**REQUIREMENTS**.
Pictures don't belong in the copy; print all the records exactly.

[Data from robot episodes]

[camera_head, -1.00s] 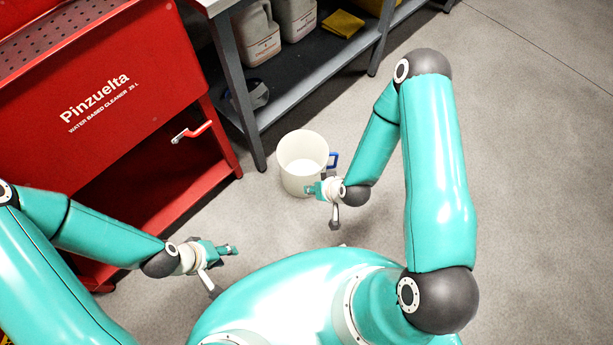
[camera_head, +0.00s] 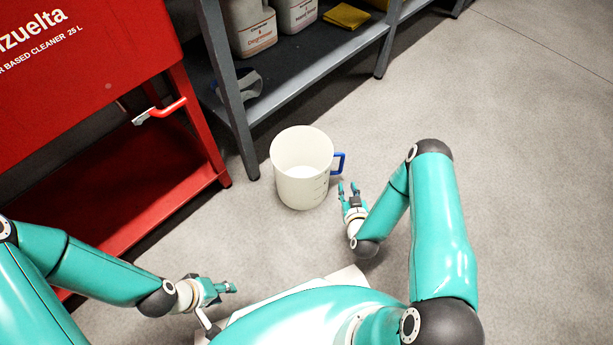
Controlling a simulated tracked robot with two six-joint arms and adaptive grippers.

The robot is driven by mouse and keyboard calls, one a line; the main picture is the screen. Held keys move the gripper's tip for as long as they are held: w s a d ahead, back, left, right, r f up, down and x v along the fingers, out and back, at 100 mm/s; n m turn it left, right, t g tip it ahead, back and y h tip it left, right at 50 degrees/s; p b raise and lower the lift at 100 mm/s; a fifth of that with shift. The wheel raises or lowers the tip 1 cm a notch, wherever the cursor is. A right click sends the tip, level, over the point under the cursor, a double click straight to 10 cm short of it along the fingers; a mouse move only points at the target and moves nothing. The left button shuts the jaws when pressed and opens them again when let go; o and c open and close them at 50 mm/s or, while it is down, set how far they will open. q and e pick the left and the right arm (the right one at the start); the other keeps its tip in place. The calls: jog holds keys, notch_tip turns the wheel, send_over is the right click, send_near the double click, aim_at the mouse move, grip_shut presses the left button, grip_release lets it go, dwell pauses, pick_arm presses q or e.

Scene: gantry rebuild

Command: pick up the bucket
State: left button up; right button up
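The bucket (camera_head: 302,170) is a cream-white, open-topped pail with a blue handle (camera_head: 339,163) on its right side. It stands upright on the grey floor, in front of the shelf unit. My right gripper (camera_head: 348,187) is just right of and nearer than the bucket, below the blue handle. Its two fingers point up toward the handle with a gap between them, and nothing is between them. My left gripper (camera_head: 232,287) is lower left of the bucket, well apart from it. It points right and its fingers are seen edge-on, so its opening is unclear.
A red parts washer (camera_head: 85,90) with a red-handled valve (camera_head: 160,110) stands at the left. A grey shelf unit (camera_head: 300,85) behind the bucket holds white jugs (camera_head: 250,28), a yellow cloth (camera_head: 346,16) and a dark item. The floor (camera_head: 520,150) to the right is clear.

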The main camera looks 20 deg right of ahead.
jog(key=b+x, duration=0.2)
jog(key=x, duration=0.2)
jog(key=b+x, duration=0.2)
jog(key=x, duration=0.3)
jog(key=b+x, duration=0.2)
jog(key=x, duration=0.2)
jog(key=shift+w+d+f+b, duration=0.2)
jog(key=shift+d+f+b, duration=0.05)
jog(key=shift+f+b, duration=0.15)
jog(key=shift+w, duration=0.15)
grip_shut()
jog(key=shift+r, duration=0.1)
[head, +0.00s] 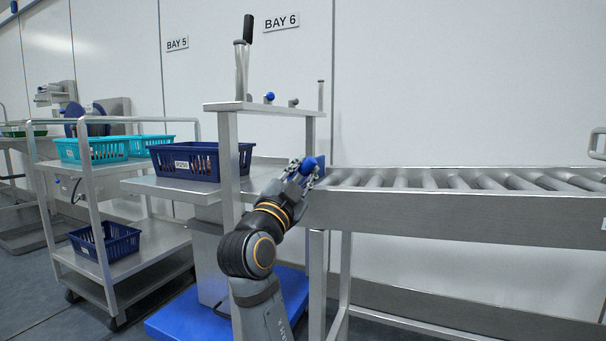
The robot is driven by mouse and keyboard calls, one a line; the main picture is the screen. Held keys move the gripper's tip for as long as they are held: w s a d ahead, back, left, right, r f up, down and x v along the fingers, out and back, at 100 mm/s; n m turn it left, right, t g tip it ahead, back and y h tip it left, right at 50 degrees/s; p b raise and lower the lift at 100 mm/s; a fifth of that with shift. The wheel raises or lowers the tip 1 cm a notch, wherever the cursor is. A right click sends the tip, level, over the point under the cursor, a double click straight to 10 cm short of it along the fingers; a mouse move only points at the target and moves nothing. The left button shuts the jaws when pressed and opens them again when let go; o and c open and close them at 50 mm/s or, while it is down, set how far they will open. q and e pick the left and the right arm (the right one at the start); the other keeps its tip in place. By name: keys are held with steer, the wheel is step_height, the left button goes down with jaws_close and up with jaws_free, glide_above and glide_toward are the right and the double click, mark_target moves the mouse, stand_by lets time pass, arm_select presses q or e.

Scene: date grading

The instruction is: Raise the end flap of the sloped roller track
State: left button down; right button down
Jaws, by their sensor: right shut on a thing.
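The sloped roller track (440,208) runs from the middle of the view to the right edge, with metal rollers between steel side rails. A blue flap (319,163) stands at its left end, mostly hidden behind my gripper. My right gripper (305,170) is at that end of the track, shut on a blue knob (308,165) beside the flap. The fingers cover part of the knob, and I cannot tell how it joins the flap. My left gripper is not in view.
A dark blue crate (185,163) sits on a steel table left of the track. A steel frame (229,150) with a shelf and upright levers stands close beside my right arm. A trolley (88,190) with turquoise and blue crates stands farther left.

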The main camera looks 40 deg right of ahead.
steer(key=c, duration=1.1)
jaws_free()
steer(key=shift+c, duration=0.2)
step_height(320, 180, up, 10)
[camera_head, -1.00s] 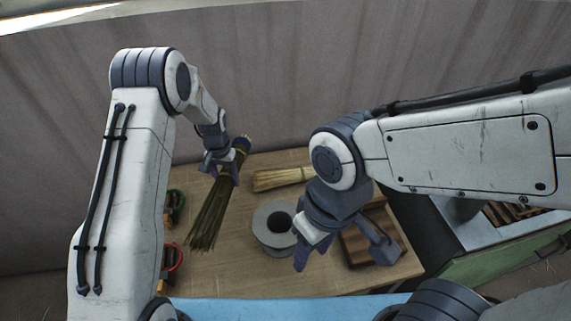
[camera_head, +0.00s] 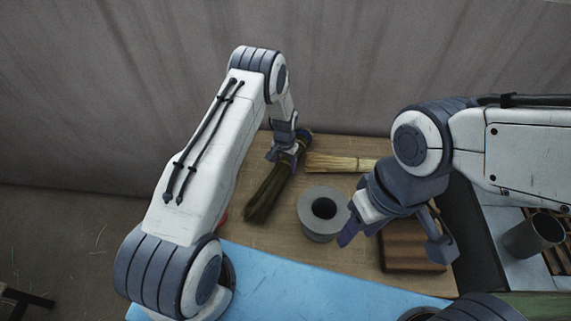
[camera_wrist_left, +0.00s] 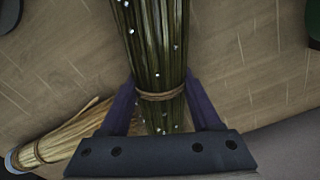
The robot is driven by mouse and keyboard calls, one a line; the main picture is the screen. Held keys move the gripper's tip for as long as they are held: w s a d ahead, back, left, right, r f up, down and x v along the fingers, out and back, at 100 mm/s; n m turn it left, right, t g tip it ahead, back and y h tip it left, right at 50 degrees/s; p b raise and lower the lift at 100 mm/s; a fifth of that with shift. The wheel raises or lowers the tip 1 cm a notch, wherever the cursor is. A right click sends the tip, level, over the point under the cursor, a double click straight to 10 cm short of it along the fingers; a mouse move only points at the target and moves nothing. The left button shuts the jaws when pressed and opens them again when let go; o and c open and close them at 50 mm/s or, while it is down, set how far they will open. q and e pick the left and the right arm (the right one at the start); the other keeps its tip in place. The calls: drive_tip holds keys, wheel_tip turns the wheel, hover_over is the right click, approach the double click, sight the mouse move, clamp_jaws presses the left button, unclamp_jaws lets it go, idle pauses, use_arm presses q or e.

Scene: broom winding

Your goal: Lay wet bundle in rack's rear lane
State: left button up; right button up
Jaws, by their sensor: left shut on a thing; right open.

**RESPONSE BELOW**.
[camera_head, -1.00s] 
[camera_head, +0.00s] 
Controlling a simulated tracked robot with two six-joint arms and adaptive grippers.

The robot is driven by mouse and keyboard calls, one a line; the main picture is the screen. Held keys move the gripper's tip for as long as they are held: w s a d ahead, back, left, right, r f up, down and x v along the fingers, out and back, at 100 mm/s; n m turn it left, right, t g tip it ahead, back and y h tip it left, right at 50 degrees/s; p b raise and lower the lift at 100 mm/s; a fifth of that with shift. The wheel raises or lowers the tip 1 cm a notch, wherever the cursor is. A right click sends the tip, level, over the point under the cursor, a double click straight to 10 cm short of it along the fingers; a mouse move only points at the target and moves nothing. The left button shuts the jaws when pressed and opens them again when let go; o and c open and close them at 50 mm/s or, while it is down, set how far they will open. q and e pick the left and the right arm (the right one at the start); the other keeps its tip in place. The calls: jog holds keys, notch_tip turns the wheel, send_over is the right click, send_near the double click, aim_at the mouse move, grip_shut presses the left button, grip_release lets it go, dwell pauses, pick_arm presses q or e.

Scene: gantry rebuild

Command: pick up the bucket
State: left button up; right button up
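The bucket (camera_head: 302,170) is a cream-white, open-topped pail with a blue handle (camera_head: 339,163) on its right side. It stands upright on the grey floor, in front of the shelf unit. My right gripper (camera_head: 348,187) is just right of and nearer than the bucket, below the blue handle. Its two fingers point up toward the handle with a gap between them, and nothing is between them. My left gripper (camera_head: 232,287) is lower left of the bucket, well apart from it. It points right and its fingers are seen edge-on, so its opening is unclear.
A red parts washer (camera_head: 85,90) with a red-handled valve (camera_head: 160,110) stands at the left. A grey shelf unit (camera_head: 300,85) behind the bucket holds white jugs (camera_head: 250,28), a yellow cloth (camera_head: 346,16) and a dark item. The floor (camera_head: 520,150) to the right is clear.

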The main camera looks 20 deg right of ahead.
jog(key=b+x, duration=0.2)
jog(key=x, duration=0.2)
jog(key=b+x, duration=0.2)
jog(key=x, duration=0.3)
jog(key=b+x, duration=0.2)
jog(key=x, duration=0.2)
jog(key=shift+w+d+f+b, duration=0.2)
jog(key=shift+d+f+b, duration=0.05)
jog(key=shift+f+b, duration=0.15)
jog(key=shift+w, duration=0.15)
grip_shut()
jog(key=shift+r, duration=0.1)
[head, +0.00s] 
The robot is driven by mouse and keyboard calls, one a line; the main picture is the screen. Held keys move the gripper's tip for as long as they are held: w s a d ahead, back, left, right, r f up, down and x v along the fingers, out and back, at 100 mm/s; n m turn it left, right, t g tip it ahead, back and y h tip it left, right at 50 degrees/s; p b raise and lower the lift at 100 mm/s; a fifth of that with shift. The wheel raises or lowers the tip 1 cm a notch, wherever the cursor is. A right click sends the tip, level, over the point under the cursor, a double click straight to 10 cm short of it along the fingers; a mouse move only points at the target and moves nothing. The left button shuts the jaws when pressed and opens them again when let go; o and c open and close them at 50 mm/s or, while it is down, set how far they will open. q and e pick the left and the right arm (the right one at the start); the other keeps its tip in place. By name: keys are held with steer, the wheel is step_height, the left button goes down with jaws_close and up with jaws_free, glide_above and glide_toward are the right and the double click, mark_target moves the mouse, stand_by lets time pass, arm_select presses q or e.

Scene: date grading

The instruction is: Raise the end flap of the sloped roller track
State: left button down; right button down
Jaws, by their sensor: right shut on a thing.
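The sloped roller track (440,208) runs from the middle of the view to the right edge, with metal rollers between steel side rails. A blue flap (319,163) stands at its left end, mostly hidden behind my gripper. My right gripper (305,170) is at that end of the track, shut on a blue knob (308,165) beside the flap. The fingers cover part of the knob, and I cannot tell how it joins the flap. My left gripper is not in view.
A dark blue crate (185,163) sits on a steel table left of the track. A steel frame (229,150) with a shelf and upright levers stands close beside my right arm. A trolley (88,190) with turquoise and blue crates stands farther left.

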The main camera looks 40 deg right of ahead.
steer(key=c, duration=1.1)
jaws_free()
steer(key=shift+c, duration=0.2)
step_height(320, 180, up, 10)
[camera_head, -1.00s] 
[camera_head, +0.00s] 
[camera_wrist_left, +0.00s] 
The robot is driven by mouse and keyboard calls, one a line; the main picture is the screen. Held keys move the gripper's tip for as long as they are held: w s a d ahead, back, left, right, r f up, down and x v along the fingers, out and back, at 100 mm/s; n m turn it left, right, t g tip it ahead, back and y h tip it left, right at 50 degrees/s; p b raise and lower the lift at 100 mm/s; a fifth of that with shift. The wheel raises or lowers the tip 1 cm a notch, wherever the cursor is. A right click sends the tip, level, over the point under the cursor, a double click straight to 10 cm short of it along the fingers; a mouse move only points at the target and moves nothing. The left button shuts the jaws when pressed and opens them again when let go; o and c open and close them at 50 mm/s or, while it is down, set how far they will open. q and e pick the left and the right arm (the right one at the start); the other keeps its tip in place. The calls: drive_tip holds keys, wheel_tip turns the wheel, hover_over is the right click, approach the double click, sight the mouse move, clamp_jaws presses the left button, unclamp_jaws lets it go, idle pauses, use_arm presses q or e.

Scene: broom winding

Your goal: Lay wet bundle in rack's rear lane
State: left button up; right button up
Jaws, by their sensor: left shut on a thing; right open.

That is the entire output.